Офицерам, конечно, сидеть на «губе» проще, чем солдатам. Но! Попробуйте отказаться на три дня от всех книжек, газет, телевизоров, диванов-кроватей и пр! Ничего у вас нет, кроме шинели, портупеи и «мыльно-брильных» принадлежностей. Нары твердые, матрацы – только ночью. Дневной сон в первый же день вызвал боль во всем скелете… После ежедневной «санобработки» гауптвахта воняет смесью хлорки-карболки и прочего лизола так, что глаза лопаются… Хорошо, если есть сокамерники! Хоть поговорить можно. В первый день мне повезло – сидела веселая компания летчиков, устроивших в каком-то кабаке пьяную драку с метанием столов, но к вечеру они освободились и пошли отмечать это событие в тот же кабак. Остался один прапорщик, который попал на «губу» за усиленное воспитание жены с рукоприкладством. С ним мы играли в шашки, которые изготовили из черного и белого хлеба. Сразу вспоминается дедушка Ленин, который писал письма молоком и его хлебная чернильница. Молока, правда, нам не давали… Может, молоко только политическим положено?

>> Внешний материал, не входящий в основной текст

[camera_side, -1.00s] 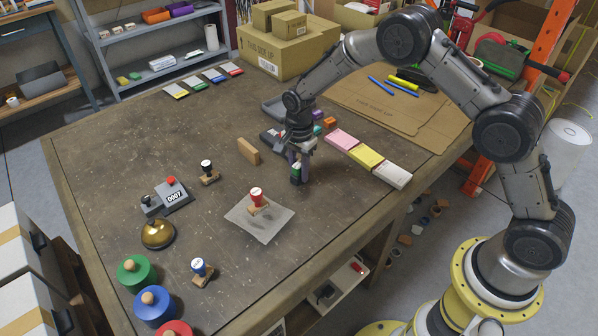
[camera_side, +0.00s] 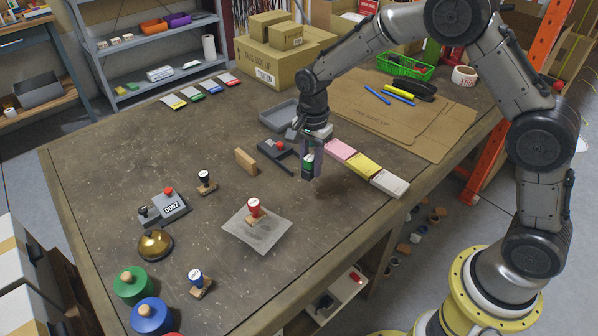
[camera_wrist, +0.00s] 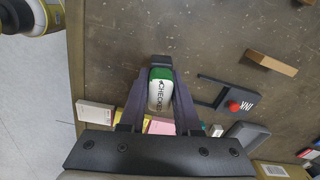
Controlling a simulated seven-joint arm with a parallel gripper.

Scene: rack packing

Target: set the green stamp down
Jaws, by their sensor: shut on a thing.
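The green stamp (camera_side: 307,166) is in my gripper (camera_side: 312,172), upright in the side view. In the wrist view its green end and white "CHECKED" label (camera_wrist: 158,95) show between the two fingers of my gripper (camera_wrist: 160,82). My gripper is shut on it. It looks to be held over the table, left of the pink block (camera_side: 340,150) and right of the dark ink holder with a red knob (camera_side: 276,147). Whether its lower end touches the table is hard to tell.
A red stamp (camera_side: 254,209) stands on a grey sheet (camera_side: 262,235). A wooden block (camera_side: 246,160), a black stamp (camera_side: 206,181), a numbering machine (camera_side: 168,205) and a brass bell (camera_side: 155,244) lie to the left. Yellow and white blocks adjoin the pink one. Bare tabletop lies in front of the gripper.

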Утро начиналось в 6 часов, когда у нас отбирали матрацы. Потом весь солдатский контингент выводился во внутренний дворик где арестованные офицеры должны были проводить с ними занятия по строевой подготовке. А потом наступало тоскливое время – полное безделье и скука. Третий день был самым трудным – остался я один… В общем, как говорил мудрый ослик Иа – душераздирающее зрелище! Однако все на свете проходит – прошли и эти три дня. Вонял я «губой» еще недели полторы…

ЗАКЛЮЧЕНИЕ

Было это все, было… И было еще много чего – интересного и бестолкового, веселого и страшного… «Мемуары» - просто попытка запечатлеть кусочек безвозвратно ушедшего времени и своего отношения к нему.